Much to the shock of many people who thought the lives of these child stars had changed after the film’s massive success; Qureshi is still living in the same slum where she was born 11 years ago.

Concerned about her well-being in the Garib Nagar slum where Rubina lives, Dubey said, “Rubina feels insecure and unsafe there. The flat promised by the Maharashtra government has not yet been allotted, while the budget sanctioned by the Jai Ho Trust is falling short given the spiralling realty rates in Bandra.”

Azharuddin Mohammed Shaikh, who played the young Jamal, is also set to kick-start the English version of his book. Originally published in France during fall 2010, Slumboy is expected to do equally well among the Indian readers. “Work on the translation of Slumboy, co-authored with Mouhssine Ennaimi, is underway. We plan to release it around Diwali,” said Sunil Mehta, the proprietor of Mehta Publishing House,  which is the same company working on Qureshi’s book.

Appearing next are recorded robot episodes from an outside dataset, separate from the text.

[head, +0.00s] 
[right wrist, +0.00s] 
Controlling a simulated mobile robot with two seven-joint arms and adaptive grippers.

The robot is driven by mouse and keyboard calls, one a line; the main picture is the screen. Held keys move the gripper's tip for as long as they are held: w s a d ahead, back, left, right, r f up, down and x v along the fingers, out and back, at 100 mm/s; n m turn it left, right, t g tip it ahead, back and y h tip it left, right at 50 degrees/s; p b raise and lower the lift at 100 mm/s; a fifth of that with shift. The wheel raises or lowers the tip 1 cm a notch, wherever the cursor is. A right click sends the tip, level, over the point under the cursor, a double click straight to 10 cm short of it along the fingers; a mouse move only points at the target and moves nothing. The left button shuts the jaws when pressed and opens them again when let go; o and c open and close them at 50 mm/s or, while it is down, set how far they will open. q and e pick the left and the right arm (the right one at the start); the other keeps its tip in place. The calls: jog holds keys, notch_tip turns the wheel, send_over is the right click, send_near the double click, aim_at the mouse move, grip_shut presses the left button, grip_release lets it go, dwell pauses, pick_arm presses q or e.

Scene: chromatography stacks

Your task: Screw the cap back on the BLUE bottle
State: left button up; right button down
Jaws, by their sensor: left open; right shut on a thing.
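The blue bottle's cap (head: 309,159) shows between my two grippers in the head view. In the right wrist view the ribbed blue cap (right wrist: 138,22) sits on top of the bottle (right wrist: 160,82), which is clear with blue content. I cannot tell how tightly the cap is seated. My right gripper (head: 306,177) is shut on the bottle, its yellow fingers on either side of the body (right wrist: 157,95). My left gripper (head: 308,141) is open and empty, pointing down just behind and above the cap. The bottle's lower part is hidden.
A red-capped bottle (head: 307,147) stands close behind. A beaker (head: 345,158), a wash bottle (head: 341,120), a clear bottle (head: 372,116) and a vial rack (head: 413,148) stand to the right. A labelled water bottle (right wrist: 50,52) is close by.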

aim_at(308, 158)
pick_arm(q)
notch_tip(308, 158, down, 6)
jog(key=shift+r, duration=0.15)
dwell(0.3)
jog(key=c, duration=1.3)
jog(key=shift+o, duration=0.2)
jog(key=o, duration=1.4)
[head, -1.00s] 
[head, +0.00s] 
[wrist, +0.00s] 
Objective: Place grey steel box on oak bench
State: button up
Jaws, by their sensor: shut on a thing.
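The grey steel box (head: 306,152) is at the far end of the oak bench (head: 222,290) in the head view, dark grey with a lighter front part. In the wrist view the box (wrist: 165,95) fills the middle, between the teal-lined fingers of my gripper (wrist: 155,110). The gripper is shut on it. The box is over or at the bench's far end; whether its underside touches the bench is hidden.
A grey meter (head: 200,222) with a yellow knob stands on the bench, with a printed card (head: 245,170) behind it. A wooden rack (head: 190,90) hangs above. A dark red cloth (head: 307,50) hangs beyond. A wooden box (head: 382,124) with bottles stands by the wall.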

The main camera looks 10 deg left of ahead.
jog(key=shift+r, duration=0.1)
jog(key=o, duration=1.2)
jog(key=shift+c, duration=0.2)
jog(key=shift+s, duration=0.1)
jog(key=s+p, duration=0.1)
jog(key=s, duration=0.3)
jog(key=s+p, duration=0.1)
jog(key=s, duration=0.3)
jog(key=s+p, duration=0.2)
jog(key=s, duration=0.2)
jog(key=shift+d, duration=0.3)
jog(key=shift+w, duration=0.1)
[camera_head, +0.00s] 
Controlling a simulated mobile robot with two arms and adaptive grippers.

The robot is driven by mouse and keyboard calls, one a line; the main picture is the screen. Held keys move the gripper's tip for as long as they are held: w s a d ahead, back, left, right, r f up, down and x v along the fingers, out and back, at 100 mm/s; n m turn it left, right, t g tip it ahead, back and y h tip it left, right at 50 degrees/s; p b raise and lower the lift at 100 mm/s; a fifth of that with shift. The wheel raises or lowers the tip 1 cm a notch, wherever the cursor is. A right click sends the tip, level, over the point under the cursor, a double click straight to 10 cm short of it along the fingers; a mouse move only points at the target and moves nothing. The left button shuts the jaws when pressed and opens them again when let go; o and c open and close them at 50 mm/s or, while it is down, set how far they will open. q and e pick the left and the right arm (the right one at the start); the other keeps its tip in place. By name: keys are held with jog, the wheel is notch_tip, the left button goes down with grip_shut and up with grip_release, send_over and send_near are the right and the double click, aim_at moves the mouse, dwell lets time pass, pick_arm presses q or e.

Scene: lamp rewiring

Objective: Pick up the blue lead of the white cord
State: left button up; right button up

Shaikh and Qureshi are also preparing to play important roles in an upcoming Hollywood movie called Lord Owen’s Lady, along with Anthony Hopkins. The movie is being produced by Dragons Productions, said Dubey, who also acts as an agent for Qureshi. Shooting for the film is likely to start in early 2011 on locales in the US, Europe, the Middle East and India, he added.

Nearly two years after the triumph of Slumdog Millionaire at the Oscars, both Shaikh and Qureshi – hailing from the squalid neighbourhood of Garib Nagar slums in Bandra east – have developed a close bond. “They love each other’s company. They regularly catch up with each other, meet daily in school, laugh and play, share jokes and secrets – it’s a joy to see them,” Dubey said. Both of them study at the Pali Chimbai High School.

While Qureshi commutes from the Garib Nagar slum, Shaikh goes to the school from Santacruz, where he shifted to a flat allotted by the Jai Ho Trust, set up by Slumdog Millionaire director Danny Boyle.

Dubey is all praise for Boyle’s new role as the benefactor and guardian of the two children. “He has taken up full responsibility for the education and upbringing of Azharuddin and Rubina. This is really admirable, considering that nobody from India has come forward to help them,” Dubey observed. Though Azharuddin and Rubina meet each other regularly, the rest of the Slumdog Millionaire team seems to have gone their own way.

They only come together two or three times a year when Boyle travels to Mumbai and makes it a point to throw a party for his entire Slumdog Millionaire team.

“A majority of them do come for the event. Otherwise, nobody interacts with each other despite having worked for a movie which created history and fired up the imagination of people,” the publicist said.

Published in the Express Tribune, June 15th, 2010.